Ideally the project would be done sometime in 2016. Most of the scaffolding was done and the algorithms were in place. That’s when we decided to take it for a spin for one of our trips.

It was a failure.

The machine would put together what we called a “cold” trip. It added a bunch of places in the city we were visiting, which looked fine, but we still weren’t sure if those places were worth visiting. How can the machine know if a place is worth visiting if it doesn’t know me?

We dediced to revisit the original premise:

When you plan a trip, you go online or ask friends about where to go.

We personally trust our friends more than we trust a random website.
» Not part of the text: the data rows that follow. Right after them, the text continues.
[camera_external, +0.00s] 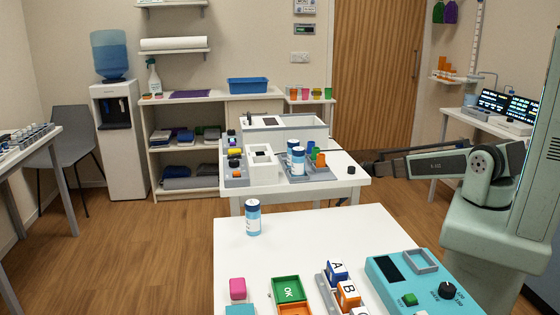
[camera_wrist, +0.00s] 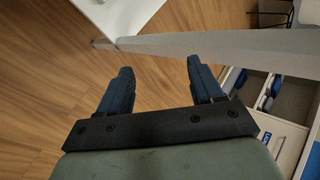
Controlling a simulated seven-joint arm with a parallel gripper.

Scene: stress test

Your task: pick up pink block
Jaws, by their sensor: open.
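A small pink block (camera_external: 237,287) lies on the front white table (camera_external: 330,232), near its left edge, just behind a teal block (camera_external: 240,310). My gripper's dark fingers (camera_wrist: 158,75) are spread apart with nothing between them; wood floor shows in the gap. In the external view my arm reaches in from the right, and the gripper end (camera_external: 368,165) is beside the rear table's right side, well to the right of and beyond the pink block. The pink block is not visible in the wrist view.
The rear table (camera_external: 310,188) holds bottles and trays. The front table's middle is clear.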

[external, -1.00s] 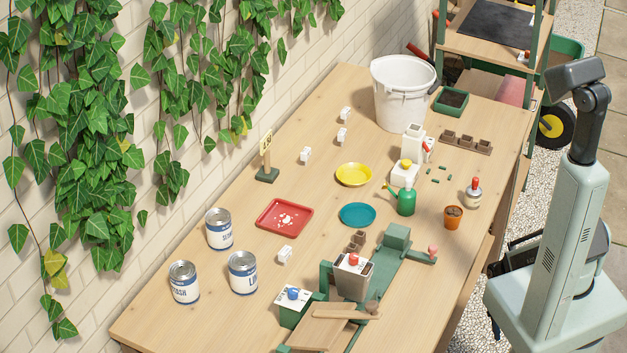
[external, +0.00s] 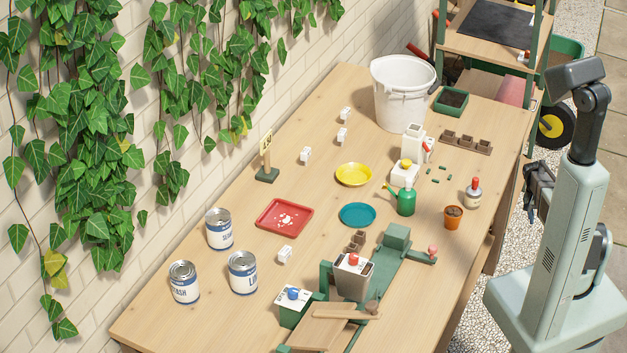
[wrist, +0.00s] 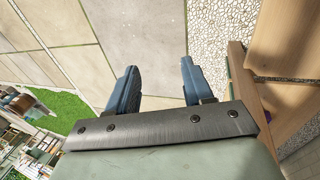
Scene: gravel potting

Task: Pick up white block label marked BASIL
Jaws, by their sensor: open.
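Several small white blocks stand on the wooden table in the external view. One (external: 345,114) is nearest the white bucket, another (external: 342,135) is just in front of it, a third (external: 305,154) is by the sign post, and one (external: 285,254) is near the cans. Their dark markings are too small to read, so I cannot tell which says BASIL. My gripper (external: 533,197) is off the table's right side, far from all the blocks. In the wrist view my gripper (wrist: 159,66) has its two blue fingers apart with nothing between them.
A red tray (external: 262,222), a yellow dish (external: 340,181), a teal dish (external: 344,222) and several labelled cans (external: 243,276) stand near the blocks. The white bucket (external: 400,105) is tall.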

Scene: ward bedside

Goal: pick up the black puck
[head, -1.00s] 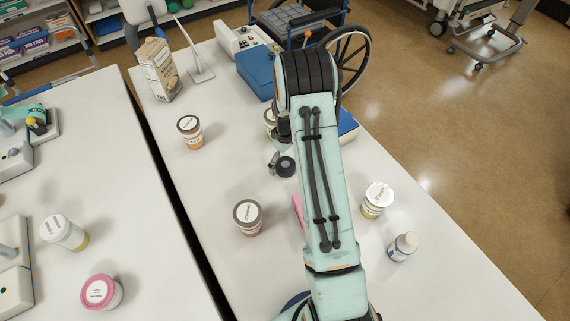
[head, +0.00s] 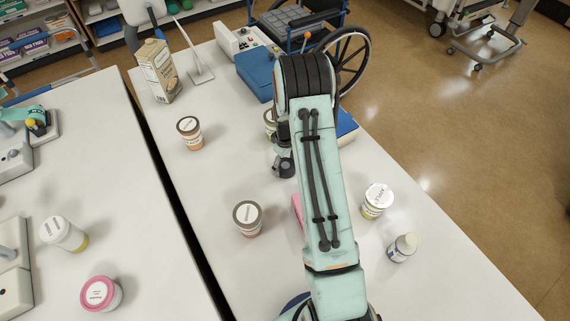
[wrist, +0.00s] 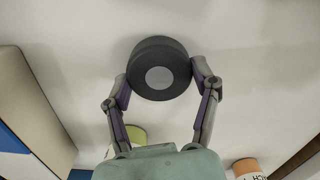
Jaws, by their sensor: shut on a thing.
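The black puck (wrist: 137,82) shows in the wrist view as a dark disc with a grey round centre. My gripper (wrist: 160,84) is shut on it, with one finger against each side. In the head view the puck (head: 286,170) is a small dark shape just left of my arm, partly hidden by my gripper (head: 282,165). Whether it touches the table or is a little above it, I cannot tell.
On the white table (head: 225,275) stand a jar (head: 248,218), an orange-labelled jar (head: 190,134), a white-lidded jar (head: 377,201), a small bottle (head: 402,248) and a carton (head: 158,72). A blue box (head: 257,72) is behind. A pink item (head: 298,212) is partly hidden by my arm.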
So our friends’ recommendations would have higher priority over any other itinerary we could find online. We decided to turn Compassity into a platform that people could use to ask their friends for recommendations on what places they should visit.

This meant a full redesign of the backend, database structure, UI and UX. The algorithms I had written had to be scrapped and I had to start coding pretty much from scratch. We missed the 2016 launch by 2 years.

Here we are in 2018, opening the doors of Compassity to users who want to add a social element to their trip planning. Whether you are traveling to another city 30 minutes away, or going somewhere in the other side of the world, your friends and family are the best people to ask for recommendations.

So the next time you are planning that dream trip to Paris, give Compassity a shot by creating a trip and sharing it with your friends. It would be interesting to see what the “real” best places are in the city of love and romance.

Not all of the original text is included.